Reinventing Discovery: The New Era of Networked Science, Michael Nielsen, Princeton U. Press, Princeton, NJ, 2012. $24.95 (280 pp.). ISBN 978-0-691-14890-8
One primary reason I play golf is that occasionally I pull off a stroke no professional golfer could hit better. Of course, a professional golfer consistently hits such strokes. But occasional brilliance from nonprofessionals raises the question of whether a team of amateurs can beat a professional golfer if at every hole the best shot from the amateur pool is selected.
A related experiment has been tried in chess: In 1999 chess champion Garry Kasparov played against an “online world team”—some 50 000 people from 75 countries—and he ultimately won after 62 moves. Kasparov hailed it as the “greatest game in the history of chess”; a pivotal 10th move by the world team has since been added to the legendary moves of chess. Even the way Kasparov won is instructive: The world team selected its 51st move after Microsoft’s online voting system was compromised; the move, which circumvented “the wisdom of the crowd,” gave the chess champion an advantage that he converted into victory 11 moves later.
In Reinventing Discovery: The New Era of Networked Science, Michael Nielsen posits that in disciplines with a “shared praxis,” online communities above a critical size can scale collective intelligence and significantly enhance cooperative problem-solving capabilities. Some mathematics and science problems are well suited for this “amplification of collective intelligence.” In the Polymath Project, a particular mathematical problem was solved by an online collective of 27 mathematicians in 37 days; in marked contrast, the proof of Fermat’s last theorem and of the Poincaré conjecture were the results of lengthy individual heroic struggles by Andrew Wiles and Grigori Perelman, respectively.

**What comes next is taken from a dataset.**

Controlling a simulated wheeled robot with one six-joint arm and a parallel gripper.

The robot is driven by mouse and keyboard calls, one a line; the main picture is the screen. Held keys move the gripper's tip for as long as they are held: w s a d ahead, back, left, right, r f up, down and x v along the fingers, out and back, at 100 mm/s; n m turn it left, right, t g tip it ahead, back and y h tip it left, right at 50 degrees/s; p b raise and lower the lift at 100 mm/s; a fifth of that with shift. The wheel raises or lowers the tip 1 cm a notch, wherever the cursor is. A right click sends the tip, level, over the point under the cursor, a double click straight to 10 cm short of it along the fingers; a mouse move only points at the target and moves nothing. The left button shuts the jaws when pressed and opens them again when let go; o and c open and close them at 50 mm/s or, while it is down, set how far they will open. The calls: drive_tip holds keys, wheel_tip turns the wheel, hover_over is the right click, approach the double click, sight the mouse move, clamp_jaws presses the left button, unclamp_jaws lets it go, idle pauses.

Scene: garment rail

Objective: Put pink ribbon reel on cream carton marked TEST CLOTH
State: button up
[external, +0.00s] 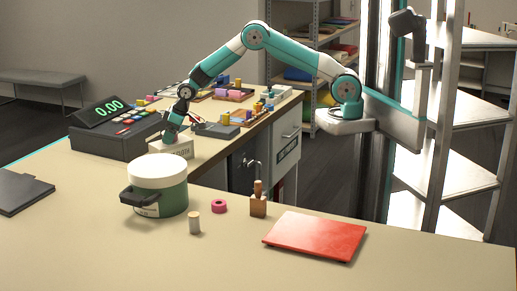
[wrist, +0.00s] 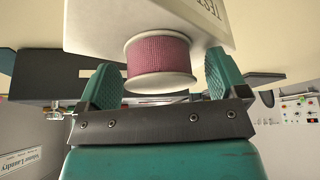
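The pink ribbon reel (wrist: 158,60), wound pink between pale end discs, is between my gripper's fingers in the wrist view. My gripper (wrist: 162,78) has its fingers spread, with a narrow gap showing on the reel's right; the left gap is hard to judge. The cream carton (wrist: 95,25) lies right behind the reel, its lettering "TEST" partly in view. The reel appears to be against the carton's top face. In the external view my gripper (external: 171,134) is low over the cream carton (external: 177,151) on the rear counter; the reel is not clear there.
A dark till (external: 115,133) stands left of the carton, and a dark flat device (external: 217,130) to its right.

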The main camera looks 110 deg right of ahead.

Nielsen assembles a collection of intriguing case studies and makes the claim that online collective intelligence is ushering in the era of networked science, which will be the most dramatic change science has seen in three centuries. Indeed, the taxonomy of problems that lend themselves to large, online, scientist–nonscientist collaborations reveals that the skills solicited of nonspecialists can be efficiently collated by using the internet. Furthermore, the lower entrance barrier and more convenient ways for amateurs to become involved in online collaborations could become important assets for outreach in exploratory research in astronomy or environmental science. Those assets suggest important opportunities that need to be pursued. However, the author’s claim that networked science will redefine the relationship between science and society is an unsubstantiated exaggeration.

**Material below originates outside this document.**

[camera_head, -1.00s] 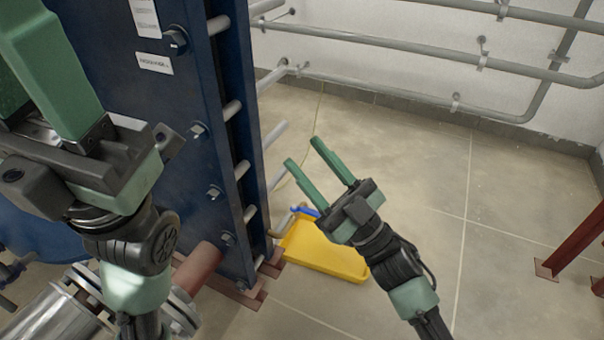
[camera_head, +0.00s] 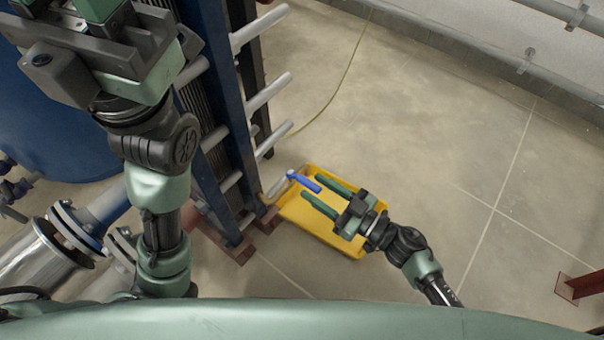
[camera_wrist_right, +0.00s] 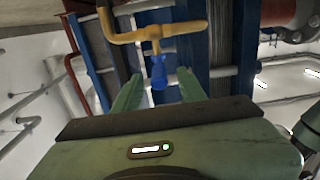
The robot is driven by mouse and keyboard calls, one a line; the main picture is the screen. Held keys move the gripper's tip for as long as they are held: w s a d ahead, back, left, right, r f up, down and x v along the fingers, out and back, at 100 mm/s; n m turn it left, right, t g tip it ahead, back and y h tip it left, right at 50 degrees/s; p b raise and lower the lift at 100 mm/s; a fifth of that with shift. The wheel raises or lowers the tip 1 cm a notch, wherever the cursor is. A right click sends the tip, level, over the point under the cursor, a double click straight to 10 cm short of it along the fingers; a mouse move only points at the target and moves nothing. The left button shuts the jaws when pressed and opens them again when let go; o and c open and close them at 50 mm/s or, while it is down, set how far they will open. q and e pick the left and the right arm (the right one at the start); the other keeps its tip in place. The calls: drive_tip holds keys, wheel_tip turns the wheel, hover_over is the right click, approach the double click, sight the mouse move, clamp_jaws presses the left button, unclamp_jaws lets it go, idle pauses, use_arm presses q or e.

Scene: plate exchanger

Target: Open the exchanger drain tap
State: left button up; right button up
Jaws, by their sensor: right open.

Many of the early traits of networked science outlined in Reinventing Discovery need to be examined in the context of the recent significant transformations in how we do science. Those transformations are characterized by large interdisciplinary teams of scientists and engineers coming together to tackle mission-oriented goals or “big” scientific questions such as in the hunt for the Higgs boson, which recently celebrated a milestone. The teams share instruments and experimental results, work at large national and international facilities, and in many cases also engage in entrepreneurial and industrial research activities. And yet no viable alternative has been put forward to supplement the traditional academic system that relies on public knowledge, individual tenure, promotion contests, and peer-reviewed scientific papers as the main deliverable of grant money—despite repeated and strong claims that peer review, for instance, needs to be modified or even replaced.
Online or not, large collectives pursuing a common goal can exacerbate the alienation of the individual scientist; in any field, diluting the impact of the individual scientist makes it increasingly difficult to assess his or her contributions. Reinventing Discovery lacks a deeper and more nuanced discussion of the traditional academic cultural practices and reward systems, which all break down if we cannot individualize what Nielsen calls “micro-expertise.” Those are less important concerns for the citizen-scientist participating in online research networks. But even there, personal recognition of the amateurs who provide valuable input, and in some cases make significant scientific discoveries, tends to become part of the historical narrative.
Reinventing Discovery provides an important first sketch of the rapidly emerging networked science and makes it clear that certain fields of discovery can take advantage of an unprecedented acceleration enabled by online networks. Natural scientists, social scientists, and humanists together need to address the near-term demands for open access to data created with public funding. But this book falls short in outlining a strategy to implement what it calls “networked and open science.” Openness by itself will not result in “enhancing humanity’s problem-solving ability.” A coherent alignment of many cultural and political processes is needed to advance toward that goal.